● **WHAT YOU ARE ASKED TO DO**: Word for word, give the material below again, minus any images.

..........

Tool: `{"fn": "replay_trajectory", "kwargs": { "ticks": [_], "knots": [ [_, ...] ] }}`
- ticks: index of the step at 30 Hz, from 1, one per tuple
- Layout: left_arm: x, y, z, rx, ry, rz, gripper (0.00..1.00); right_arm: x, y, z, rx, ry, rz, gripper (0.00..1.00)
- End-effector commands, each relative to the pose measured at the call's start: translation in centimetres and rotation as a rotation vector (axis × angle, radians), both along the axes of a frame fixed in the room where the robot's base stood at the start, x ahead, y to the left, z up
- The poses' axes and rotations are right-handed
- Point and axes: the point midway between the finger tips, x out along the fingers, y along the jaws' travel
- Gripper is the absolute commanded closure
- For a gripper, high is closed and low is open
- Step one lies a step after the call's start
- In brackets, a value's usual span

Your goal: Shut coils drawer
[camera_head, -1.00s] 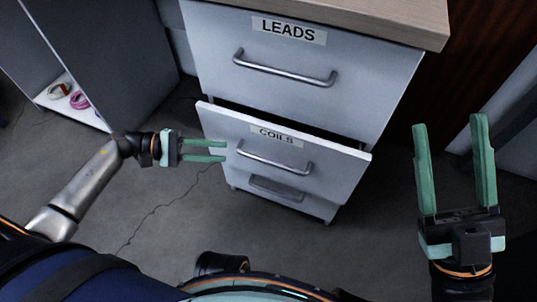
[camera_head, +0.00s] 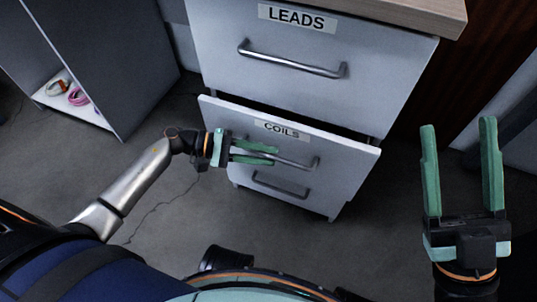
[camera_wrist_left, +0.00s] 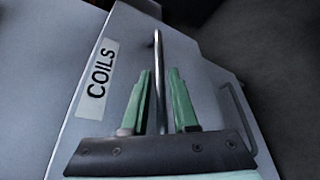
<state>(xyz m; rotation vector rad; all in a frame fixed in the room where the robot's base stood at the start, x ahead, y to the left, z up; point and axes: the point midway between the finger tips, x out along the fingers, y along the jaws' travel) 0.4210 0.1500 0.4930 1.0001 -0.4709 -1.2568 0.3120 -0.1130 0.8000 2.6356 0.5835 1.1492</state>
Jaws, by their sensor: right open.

..........

● **ANSWER TO THIS TASK**:
Tool: `{"fn": "replay_trajectory", "kwargs": { "ticks": [_], "knots": [ [_, ...] ] }}`
- ticks: index of the step at 30 Hz, from 1, one per tuple
- Layout: left_arm: x, y, z, rx, ry, rz, gripper (0.00..1.00); right_arm: x, y, z, rx, ry, rz, gripper (0.00..1.00)
- End-effector commands, each relative to the pose measured at the call's start: translation in centimetres and rotation as a rotation vector (axis × angle, radians), both along the axes of a frame fixed in the room where the robot's base stood at the start, x ahead, y to the left, z up
- The poses' axes and rotations are right-handed
- Point and axes: the point midway between the finger tips, x out along the fingers, y along the jaws' travel
- Gripper is the absolute commanded closure
- For a gripper, high is closed and low is open
- Step one lies a step after the call's start
- In brackets, a value's usual span

Your goal: Shut coils drawer
[camera_head, -1.00s] 
[camera_head, +0.00s] 
[camera_wrist_left, +0.00s] 
<state>(xyz m; rotation vector rad; all in a frame fixed in the room where the robot's base stood at the start, x ahead, y to the left, z up; point and axes: the point midway between the finger tips, x out along the fingers, y along the jaws' travel) 0.4210 0.1500 0.4930 1.0001 -0.4709 -1.2568 0.3120 -0.1130 0.8000 2.6356 0.5835 1.1492</state>
Jaws, by their sensor: right open.

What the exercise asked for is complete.